A quoi faut-il s'attendre aux Etats-Unis après les élections de midterms?

Libby Cantrill, PIMCO

3 minutes de lecture

Un Congrès américain divisé en 2023 contraindra probablement la politique budgétaire, mais pourrait être positif pour les marchés boursiers.

Les républicains ayant pris la Chambre des représentants des Etats-Unis et les démocrates conservant le Sénat, il semble que les deux prochaines années seront caractérisées par une situation de blocage législatif.

Chaque parti est en passe d'obtenir une majorité très mince dans chaque chambre du Congrès.
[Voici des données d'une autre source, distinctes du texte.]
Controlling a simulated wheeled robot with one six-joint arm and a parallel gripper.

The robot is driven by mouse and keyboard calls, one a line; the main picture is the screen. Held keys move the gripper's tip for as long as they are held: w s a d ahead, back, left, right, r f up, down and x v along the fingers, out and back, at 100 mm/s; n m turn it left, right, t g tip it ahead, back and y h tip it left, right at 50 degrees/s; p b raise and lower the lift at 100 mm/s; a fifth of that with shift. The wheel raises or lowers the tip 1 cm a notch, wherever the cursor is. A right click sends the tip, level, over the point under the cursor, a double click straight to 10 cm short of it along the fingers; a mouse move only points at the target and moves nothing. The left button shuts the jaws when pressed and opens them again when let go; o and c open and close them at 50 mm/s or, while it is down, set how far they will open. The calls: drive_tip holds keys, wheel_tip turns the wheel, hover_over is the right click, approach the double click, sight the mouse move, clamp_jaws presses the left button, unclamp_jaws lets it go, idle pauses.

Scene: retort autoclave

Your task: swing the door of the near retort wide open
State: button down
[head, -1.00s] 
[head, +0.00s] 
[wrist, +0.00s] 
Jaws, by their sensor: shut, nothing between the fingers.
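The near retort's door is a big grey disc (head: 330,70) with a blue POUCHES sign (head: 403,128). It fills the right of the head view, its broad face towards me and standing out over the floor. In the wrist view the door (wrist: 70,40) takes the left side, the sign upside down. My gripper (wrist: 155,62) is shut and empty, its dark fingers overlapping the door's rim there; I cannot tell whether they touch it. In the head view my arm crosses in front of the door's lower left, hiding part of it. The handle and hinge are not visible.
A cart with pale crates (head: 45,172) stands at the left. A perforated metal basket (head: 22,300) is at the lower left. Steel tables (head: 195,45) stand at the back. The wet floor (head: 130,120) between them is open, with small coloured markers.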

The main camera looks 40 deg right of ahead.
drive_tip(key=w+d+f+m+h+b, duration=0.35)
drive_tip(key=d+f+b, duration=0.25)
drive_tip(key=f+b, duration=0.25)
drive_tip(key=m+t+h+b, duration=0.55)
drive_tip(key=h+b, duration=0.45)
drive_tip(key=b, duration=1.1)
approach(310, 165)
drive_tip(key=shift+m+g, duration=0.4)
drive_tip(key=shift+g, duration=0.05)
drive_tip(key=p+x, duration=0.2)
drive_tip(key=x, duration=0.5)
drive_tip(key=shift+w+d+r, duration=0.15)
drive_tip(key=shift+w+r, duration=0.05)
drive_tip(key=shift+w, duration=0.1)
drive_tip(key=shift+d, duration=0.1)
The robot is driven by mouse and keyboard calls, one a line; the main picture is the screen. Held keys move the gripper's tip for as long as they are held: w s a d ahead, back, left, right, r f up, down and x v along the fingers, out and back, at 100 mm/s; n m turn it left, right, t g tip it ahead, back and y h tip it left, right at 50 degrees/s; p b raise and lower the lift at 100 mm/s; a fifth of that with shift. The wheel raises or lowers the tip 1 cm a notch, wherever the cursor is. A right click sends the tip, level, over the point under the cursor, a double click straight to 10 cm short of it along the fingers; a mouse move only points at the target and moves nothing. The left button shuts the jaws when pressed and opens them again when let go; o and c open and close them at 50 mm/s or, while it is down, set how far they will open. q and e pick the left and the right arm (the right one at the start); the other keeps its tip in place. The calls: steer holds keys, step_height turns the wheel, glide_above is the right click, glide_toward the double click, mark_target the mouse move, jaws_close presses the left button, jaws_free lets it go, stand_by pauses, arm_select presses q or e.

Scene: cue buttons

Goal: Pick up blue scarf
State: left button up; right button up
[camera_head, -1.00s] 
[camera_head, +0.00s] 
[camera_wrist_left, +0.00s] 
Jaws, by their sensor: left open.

Cela nous amène à une autre conclusion: la «vague rouge» annoncée par de nombreux experts (nous avions des doutes) ne s'est jamais matérialisée et a été remplacée par une «une vaguelette rouge». En fait, les démocrates pourraient même élargir leur majorité au Sénat, en fonction de l'issue du second tour en Géorgie début décembre.

Quoi qu'il en soit, qu'il s'agisse d'une vague ou vaguelette, nous pensons que les implications pratiques pour les marchés et l'économie sont en grande partie les mêmes, que les républicains n’aient qu'une majorité à la Chambre des représentants ou qu'ils aient remporté à la fois la Chambre et le Sénat. Une majorité reste une majorité, et les principaux leviers d'un parti qui n'est pas à la Maison Blanche - à savoir l'obstruction et le contrôle - seront à la disposition des républicains de la Chambre malgré leur maigre majorité et le contrôle d'une seule chambre.

Que peut-on attendre d'un Congrès divisé en 2023?

Nous voyons quatre implications principales:

  • Un gel total de l'agenda législatif du président Biden. Peut-être le plus important pour les marchés, cela signifie que toutes les augmentations d'impôts ont été retirées de la table - que ce soit du côté des particuliers (par exemple, des hausses de l’impôt sur les plus-values) ou du côté des entreprises (par exemple, un impôt exceptionnel). Cela suggère également que le prochain point d'inflexion pour les impôts sera 2025, lorsque les réductions d'impôts de Trump expireront.
  • Plus de contrôle. Les républicains de la Chambre des représentants exerceront leur pouvoir de contrôle sur des questions allant de la politique énergétique de l'administration Biden à son attitude à l'égard de la Chine (qui, dans certains milieux, n'est pas considérée comme suffisamment agressive) en passant par les réglementations proposées par la Securities and Exchange Commission. La supervision sera probablement plus symbolique que substantielle - car, sans le contrôle par veto des deux chambres du Congrès, les républicains ne peuvent pas faire grand-chose pour modifier la politique. Toutefois, une supervision accrue peut ralentir le processus législatif et rendre plus difficile la mise en œuvre de la politique de la Maison Blanche. Bien que la Réserve fédérale soit également susceptible de faire l'objet d'une supervision - des deux bords - nous doutons qu'elle soit sensible à toute pression politique visant à modifier son objectif apparemment unique de lutte contre l'inflation.
  • Plus de batailles en matière de budget. C'est là que la faible majorité des républicains à la Chambre des représentants pourrait peser dans la balance et être une source potentielle de volatilité des marchés l'année prochaine. Avec peu ou pas de marge de manœuvre au Congrès, il pourrait être plus difficile pour le futur président de la Chambre (qui ne sera pas choisi avant janvier) de gérer les points d'inflexion budgétaires à venir, en particulier la nécessité de relever le plafond de la dette, étant donné que certains membres du groupe républicain (le groupe parlementaire Freedom notamment) ont indiqué qu'ils ne soutiendraient pas un relèvement de la limite de la dette sans une réduction proportionnelle des dépenses, ce qui est inacceptable pour le Sénat et la Maison Blanche démocrates. Selon notre scénario de base, le plafond légal de la dette sera atteint d'ici la fin de l'année, mais les mesures extraordinaires du département du Trésor reporteront cette échéance à l'automne 2023. Toutefois, malgré la politique de la corde raide attendue et la volatilité potentielle associée, en particulier sur la partie avant de la courbe des taux, nous pensons que les républicains de la Chambre des représentants finiront par céder et que le plafond de la dette sera relevé. Gardons à l'esprit que la campagne présidentielle de 2024 battra son plein d'ici là, et qu'il est peu probable que les républicains sacrifient une chance pour la Maison Blanche.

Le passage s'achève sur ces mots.